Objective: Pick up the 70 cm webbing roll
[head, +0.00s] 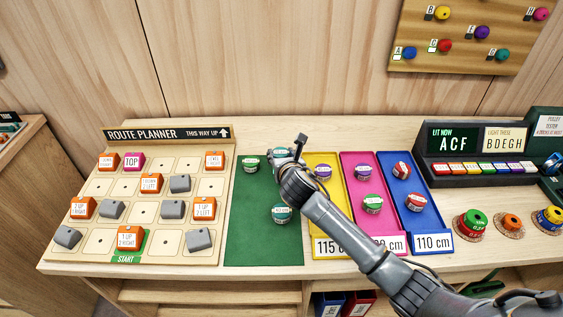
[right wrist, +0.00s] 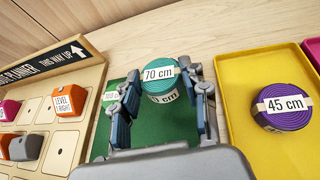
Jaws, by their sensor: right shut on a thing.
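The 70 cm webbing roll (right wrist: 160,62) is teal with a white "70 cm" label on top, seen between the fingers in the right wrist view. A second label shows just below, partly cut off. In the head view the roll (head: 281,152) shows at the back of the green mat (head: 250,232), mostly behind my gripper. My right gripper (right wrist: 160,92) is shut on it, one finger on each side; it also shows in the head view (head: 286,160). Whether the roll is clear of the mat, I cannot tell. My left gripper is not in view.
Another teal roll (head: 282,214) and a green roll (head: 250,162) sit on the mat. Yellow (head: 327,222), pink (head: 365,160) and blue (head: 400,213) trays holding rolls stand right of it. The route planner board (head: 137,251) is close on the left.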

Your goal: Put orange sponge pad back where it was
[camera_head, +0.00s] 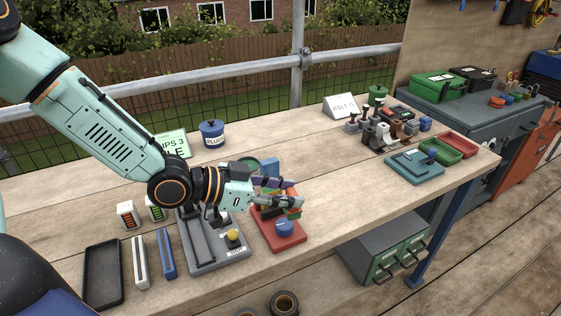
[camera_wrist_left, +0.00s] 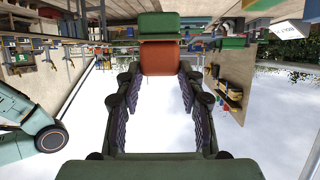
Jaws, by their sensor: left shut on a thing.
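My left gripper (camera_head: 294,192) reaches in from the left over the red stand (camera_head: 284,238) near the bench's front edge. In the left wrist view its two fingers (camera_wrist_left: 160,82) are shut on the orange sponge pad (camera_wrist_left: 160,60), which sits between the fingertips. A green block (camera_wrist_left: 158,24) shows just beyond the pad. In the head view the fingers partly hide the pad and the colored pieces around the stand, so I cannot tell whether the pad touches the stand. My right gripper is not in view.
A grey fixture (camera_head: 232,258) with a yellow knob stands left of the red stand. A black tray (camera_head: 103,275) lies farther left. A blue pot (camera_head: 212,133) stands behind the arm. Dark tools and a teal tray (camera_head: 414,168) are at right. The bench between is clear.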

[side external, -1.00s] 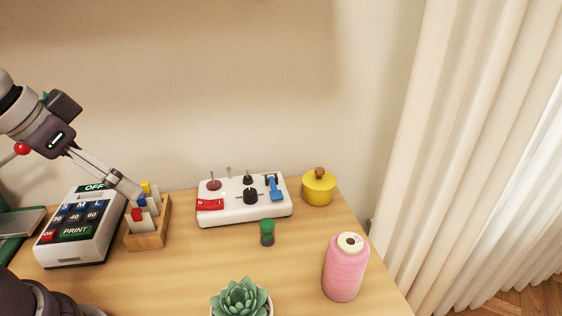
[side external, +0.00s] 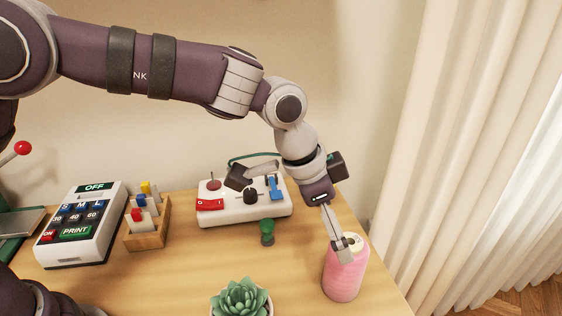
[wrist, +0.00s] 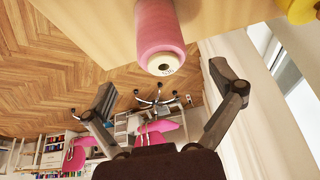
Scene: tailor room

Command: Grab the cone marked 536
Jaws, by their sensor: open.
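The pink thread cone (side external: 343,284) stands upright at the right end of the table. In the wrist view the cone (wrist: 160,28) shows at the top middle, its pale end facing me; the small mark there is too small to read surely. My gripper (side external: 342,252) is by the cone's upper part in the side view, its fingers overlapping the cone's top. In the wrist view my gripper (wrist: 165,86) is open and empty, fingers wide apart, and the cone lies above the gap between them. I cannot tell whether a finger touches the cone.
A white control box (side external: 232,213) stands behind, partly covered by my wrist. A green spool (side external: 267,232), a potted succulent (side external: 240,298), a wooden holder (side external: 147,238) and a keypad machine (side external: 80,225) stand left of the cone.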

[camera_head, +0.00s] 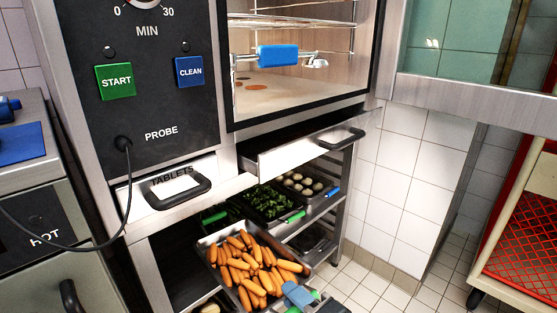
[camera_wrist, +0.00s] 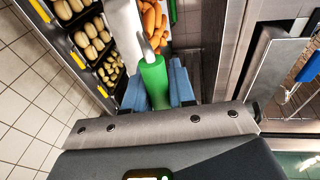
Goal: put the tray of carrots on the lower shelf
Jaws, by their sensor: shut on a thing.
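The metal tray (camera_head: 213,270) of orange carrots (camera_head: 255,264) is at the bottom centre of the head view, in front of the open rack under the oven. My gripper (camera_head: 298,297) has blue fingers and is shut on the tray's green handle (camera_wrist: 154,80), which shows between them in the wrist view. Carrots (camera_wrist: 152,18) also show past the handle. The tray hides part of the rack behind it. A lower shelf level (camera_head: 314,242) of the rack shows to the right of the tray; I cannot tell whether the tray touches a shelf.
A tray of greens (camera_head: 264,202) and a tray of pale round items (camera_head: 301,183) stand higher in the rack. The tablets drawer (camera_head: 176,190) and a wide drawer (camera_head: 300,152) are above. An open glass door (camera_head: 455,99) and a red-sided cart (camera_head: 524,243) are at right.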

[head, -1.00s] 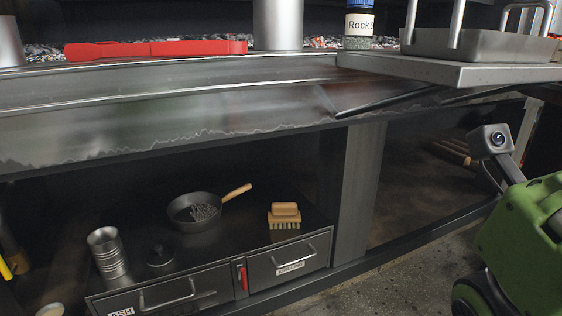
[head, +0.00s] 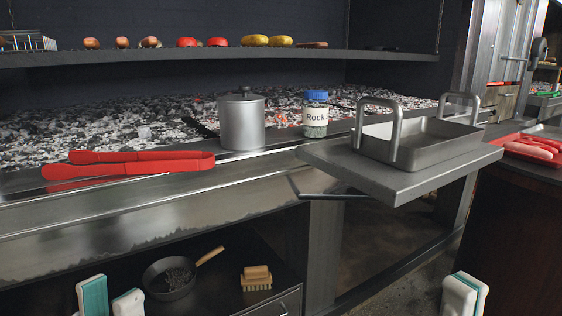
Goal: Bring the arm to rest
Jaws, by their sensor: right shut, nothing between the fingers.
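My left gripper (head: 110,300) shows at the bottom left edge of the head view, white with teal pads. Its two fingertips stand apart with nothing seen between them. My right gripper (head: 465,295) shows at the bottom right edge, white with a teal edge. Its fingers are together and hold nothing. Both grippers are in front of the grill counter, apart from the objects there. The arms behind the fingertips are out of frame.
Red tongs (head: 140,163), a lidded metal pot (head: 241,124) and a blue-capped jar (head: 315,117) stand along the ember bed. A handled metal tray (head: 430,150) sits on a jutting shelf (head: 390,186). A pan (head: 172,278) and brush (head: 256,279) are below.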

----

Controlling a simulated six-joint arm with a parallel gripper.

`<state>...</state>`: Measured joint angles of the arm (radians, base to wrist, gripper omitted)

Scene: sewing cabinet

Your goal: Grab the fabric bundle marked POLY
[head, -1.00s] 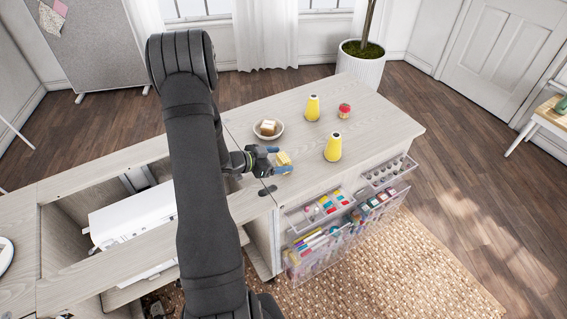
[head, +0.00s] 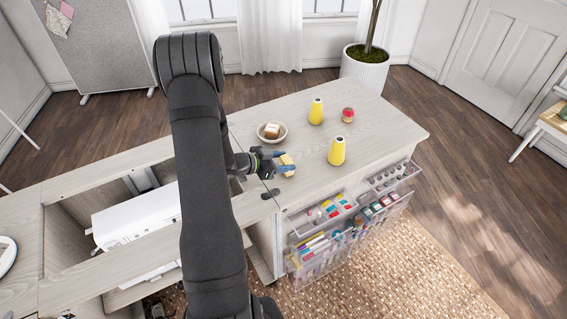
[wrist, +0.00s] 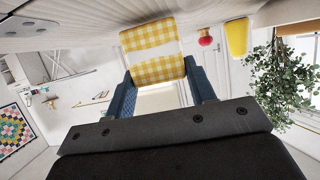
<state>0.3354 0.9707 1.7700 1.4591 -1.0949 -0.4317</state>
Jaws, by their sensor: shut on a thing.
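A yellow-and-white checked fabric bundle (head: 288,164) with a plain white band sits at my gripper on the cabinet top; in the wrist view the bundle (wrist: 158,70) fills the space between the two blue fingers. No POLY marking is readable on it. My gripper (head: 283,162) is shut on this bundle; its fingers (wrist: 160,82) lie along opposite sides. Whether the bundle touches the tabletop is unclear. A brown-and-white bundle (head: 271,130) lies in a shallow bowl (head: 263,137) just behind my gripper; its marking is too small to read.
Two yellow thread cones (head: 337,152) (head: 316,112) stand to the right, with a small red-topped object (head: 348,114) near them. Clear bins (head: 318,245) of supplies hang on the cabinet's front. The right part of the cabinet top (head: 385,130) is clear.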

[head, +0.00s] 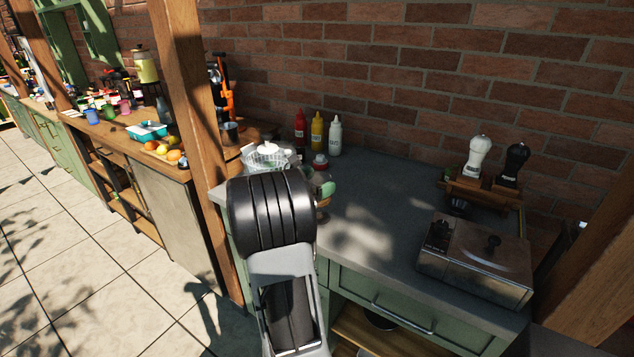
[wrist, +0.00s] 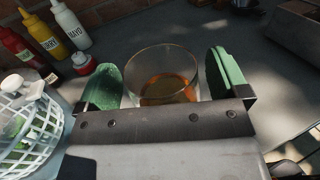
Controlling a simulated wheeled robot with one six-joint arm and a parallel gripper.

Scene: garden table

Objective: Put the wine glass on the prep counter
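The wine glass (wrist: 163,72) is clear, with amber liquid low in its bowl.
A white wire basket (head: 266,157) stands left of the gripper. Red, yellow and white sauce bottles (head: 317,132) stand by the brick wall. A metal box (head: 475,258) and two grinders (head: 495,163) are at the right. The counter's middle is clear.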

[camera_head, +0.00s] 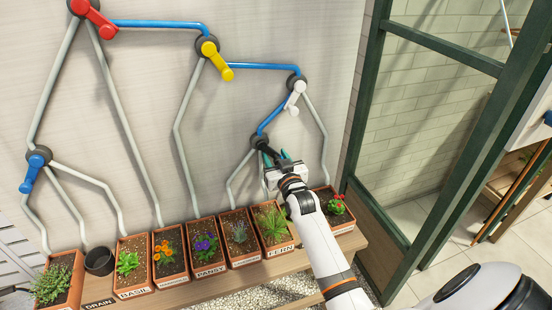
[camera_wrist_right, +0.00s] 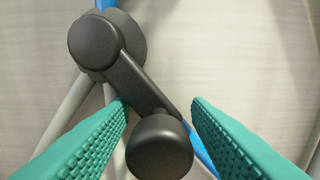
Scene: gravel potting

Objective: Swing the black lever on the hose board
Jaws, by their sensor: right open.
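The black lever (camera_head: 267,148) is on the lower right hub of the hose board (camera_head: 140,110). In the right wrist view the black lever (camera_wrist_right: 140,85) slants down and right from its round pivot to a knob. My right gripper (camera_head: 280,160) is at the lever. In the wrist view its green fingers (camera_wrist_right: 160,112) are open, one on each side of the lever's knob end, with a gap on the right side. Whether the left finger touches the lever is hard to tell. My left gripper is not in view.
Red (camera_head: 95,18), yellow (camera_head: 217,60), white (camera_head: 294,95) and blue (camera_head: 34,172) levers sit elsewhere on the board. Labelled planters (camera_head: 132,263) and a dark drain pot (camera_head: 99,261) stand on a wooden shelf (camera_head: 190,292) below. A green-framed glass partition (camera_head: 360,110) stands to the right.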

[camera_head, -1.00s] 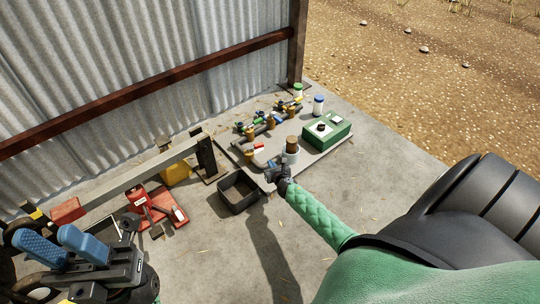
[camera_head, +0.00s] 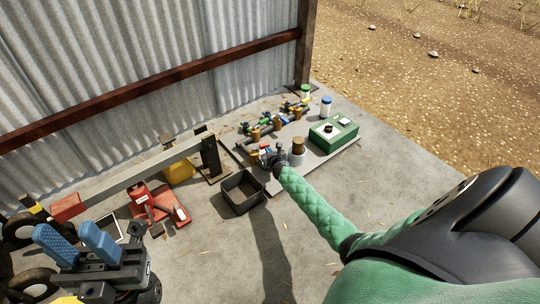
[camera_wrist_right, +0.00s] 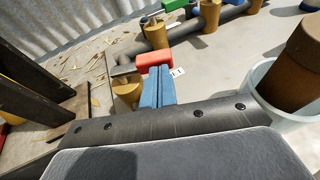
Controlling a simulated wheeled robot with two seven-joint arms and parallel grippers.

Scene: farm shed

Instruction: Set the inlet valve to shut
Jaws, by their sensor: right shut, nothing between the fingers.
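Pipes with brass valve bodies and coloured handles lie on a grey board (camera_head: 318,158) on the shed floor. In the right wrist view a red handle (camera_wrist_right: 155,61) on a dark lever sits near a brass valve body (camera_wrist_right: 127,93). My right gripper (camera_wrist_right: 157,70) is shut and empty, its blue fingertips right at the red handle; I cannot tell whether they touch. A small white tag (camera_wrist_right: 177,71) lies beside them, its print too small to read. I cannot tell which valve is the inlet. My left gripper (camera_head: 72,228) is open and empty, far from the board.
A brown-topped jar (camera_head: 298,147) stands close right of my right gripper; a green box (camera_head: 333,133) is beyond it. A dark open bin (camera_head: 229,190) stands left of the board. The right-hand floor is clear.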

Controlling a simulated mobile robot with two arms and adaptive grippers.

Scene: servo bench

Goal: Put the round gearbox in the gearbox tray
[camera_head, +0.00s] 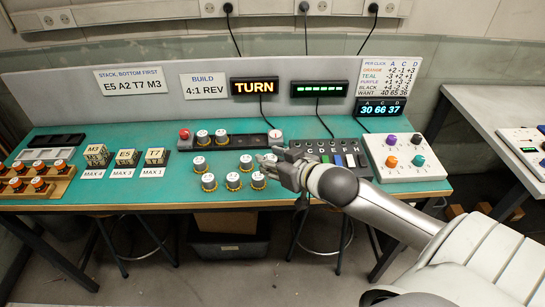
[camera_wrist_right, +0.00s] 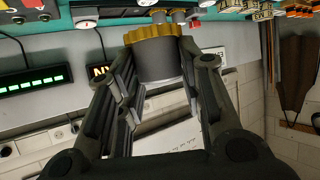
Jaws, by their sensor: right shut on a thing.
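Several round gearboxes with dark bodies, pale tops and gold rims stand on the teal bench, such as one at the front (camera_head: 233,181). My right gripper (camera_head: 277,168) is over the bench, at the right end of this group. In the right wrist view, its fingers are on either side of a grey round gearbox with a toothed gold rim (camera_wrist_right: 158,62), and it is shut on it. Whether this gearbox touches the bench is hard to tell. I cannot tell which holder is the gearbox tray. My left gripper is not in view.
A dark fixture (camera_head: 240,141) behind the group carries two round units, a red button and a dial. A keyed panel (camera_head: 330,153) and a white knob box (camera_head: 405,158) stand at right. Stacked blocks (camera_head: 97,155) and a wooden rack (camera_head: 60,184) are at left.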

----

[Objective]
Give back exactly the lines from the one containing "Objective: Pick up the 70 cm webbing roll" to the one containing "[right wrist, +0.00s]", both included, and no pictures.

[Exercise response]
Objective: Pick up the 70 cm webbing roll
[head, +0.00s] 
[right wrist, +0.00s] 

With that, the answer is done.